Harriers set to celebrate 125th

Club with long, proud history fosters sense of community


The Malvern Harriers 2003 Women’s Division 1 road relay team – Kate Seibold, Jane Wilson, Michelle Jelleff and Tracey Austin – celebrate their championship win. Picture: SUPPLIED


The 1940 men’s winter team.

SPORTING careers and lifelong friendships have been forged at the Malvern Harriers Athletic Club for more than a century.

Its history spans more than 125 years, and as one of Australia’s oldest athletics clubs it has a long and proud history of encouraging people to perform their best on the field.

Club president Michelle Jelleff said a number of remarkable athletes, both men and women, had done the club proud over the years, including Eddie Moore who dominated races from 1925-1930 and remained strongly involved with athletics in his more mature years, and Dick Crossley who won selection in every Victorian cross country team from 1929 to 1953.

Recent years also saw fantastic success within the women’s division, with Tracey Austin, Marienne Hibbert, Michelle Jelleff, Kate Seibold and the late Jane Wilson leading the way to the club’s victories at the 2003 and 2004 AV Women’s Division 1 Winter Championships. But aside from the on field achievements, the club also built a strong sense of community, Ms Jelleff said.

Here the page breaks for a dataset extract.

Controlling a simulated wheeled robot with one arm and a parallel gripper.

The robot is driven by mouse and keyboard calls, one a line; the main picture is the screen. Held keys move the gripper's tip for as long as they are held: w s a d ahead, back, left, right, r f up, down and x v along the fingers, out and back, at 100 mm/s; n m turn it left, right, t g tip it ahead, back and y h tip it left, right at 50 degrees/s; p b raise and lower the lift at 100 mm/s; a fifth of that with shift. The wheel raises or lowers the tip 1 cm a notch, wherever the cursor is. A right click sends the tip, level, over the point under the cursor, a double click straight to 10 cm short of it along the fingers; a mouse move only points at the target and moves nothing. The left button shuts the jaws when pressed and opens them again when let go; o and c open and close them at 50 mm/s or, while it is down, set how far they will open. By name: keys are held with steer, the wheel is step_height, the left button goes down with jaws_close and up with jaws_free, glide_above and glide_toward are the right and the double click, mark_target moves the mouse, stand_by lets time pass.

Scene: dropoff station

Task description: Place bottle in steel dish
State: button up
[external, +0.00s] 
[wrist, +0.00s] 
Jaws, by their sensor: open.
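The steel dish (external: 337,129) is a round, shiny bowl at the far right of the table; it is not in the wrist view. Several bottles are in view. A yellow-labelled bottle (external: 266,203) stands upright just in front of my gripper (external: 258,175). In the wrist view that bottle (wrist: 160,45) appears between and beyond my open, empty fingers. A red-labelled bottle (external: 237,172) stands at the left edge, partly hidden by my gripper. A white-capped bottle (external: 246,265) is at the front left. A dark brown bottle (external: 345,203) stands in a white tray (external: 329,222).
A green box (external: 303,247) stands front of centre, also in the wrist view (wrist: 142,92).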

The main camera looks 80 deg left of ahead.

“One of the common runs that runners will do is a pack run. That happened certainly back in the 1920s,” she said.

“A dozen or two dozen people would meet at someone’s house. They would start and finish the run at that house, and then they would have a shower and a meal.

“Often the families would be there, the wives and the children. (And) often those events happen today, so that tradition continues.”

The club has also survived both the World Wars and the Great Depression, when many other clubs folded, and this month it will celebrate its long history with an exhibition of memorabilia at the Stonnington History Centre in Malvern from August 26 to September 3.